* Begin Information given *

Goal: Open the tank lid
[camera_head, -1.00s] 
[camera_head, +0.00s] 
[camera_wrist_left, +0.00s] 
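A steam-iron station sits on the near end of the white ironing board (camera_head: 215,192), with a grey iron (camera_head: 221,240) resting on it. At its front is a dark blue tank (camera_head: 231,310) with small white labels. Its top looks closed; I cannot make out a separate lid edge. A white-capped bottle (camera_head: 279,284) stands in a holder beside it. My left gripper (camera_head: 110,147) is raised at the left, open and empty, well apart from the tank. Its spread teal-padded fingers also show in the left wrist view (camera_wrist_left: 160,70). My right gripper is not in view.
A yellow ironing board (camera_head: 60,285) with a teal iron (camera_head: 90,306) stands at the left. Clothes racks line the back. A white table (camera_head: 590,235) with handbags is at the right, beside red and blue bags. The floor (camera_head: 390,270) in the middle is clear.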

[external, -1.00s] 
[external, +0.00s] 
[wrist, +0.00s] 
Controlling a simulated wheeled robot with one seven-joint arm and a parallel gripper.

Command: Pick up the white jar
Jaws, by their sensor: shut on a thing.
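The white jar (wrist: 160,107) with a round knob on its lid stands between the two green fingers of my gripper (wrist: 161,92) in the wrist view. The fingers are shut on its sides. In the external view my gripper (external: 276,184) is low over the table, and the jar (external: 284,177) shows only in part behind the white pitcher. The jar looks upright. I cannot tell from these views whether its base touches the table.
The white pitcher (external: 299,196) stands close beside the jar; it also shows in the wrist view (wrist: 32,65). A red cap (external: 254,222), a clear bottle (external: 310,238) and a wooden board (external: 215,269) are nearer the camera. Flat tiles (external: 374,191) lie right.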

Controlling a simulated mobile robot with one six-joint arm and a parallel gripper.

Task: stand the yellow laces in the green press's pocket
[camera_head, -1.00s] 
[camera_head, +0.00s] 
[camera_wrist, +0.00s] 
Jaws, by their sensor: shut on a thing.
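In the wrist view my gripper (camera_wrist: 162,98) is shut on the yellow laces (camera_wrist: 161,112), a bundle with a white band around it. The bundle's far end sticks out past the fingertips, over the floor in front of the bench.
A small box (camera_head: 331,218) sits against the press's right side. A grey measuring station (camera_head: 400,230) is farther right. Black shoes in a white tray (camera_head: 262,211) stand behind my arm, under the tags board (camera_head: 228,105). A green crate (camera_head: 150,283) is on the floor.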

* End Information given *

The answer is the number of lines in the preceding material that hold "joint"; write that number and nothing else.

Finished task. 2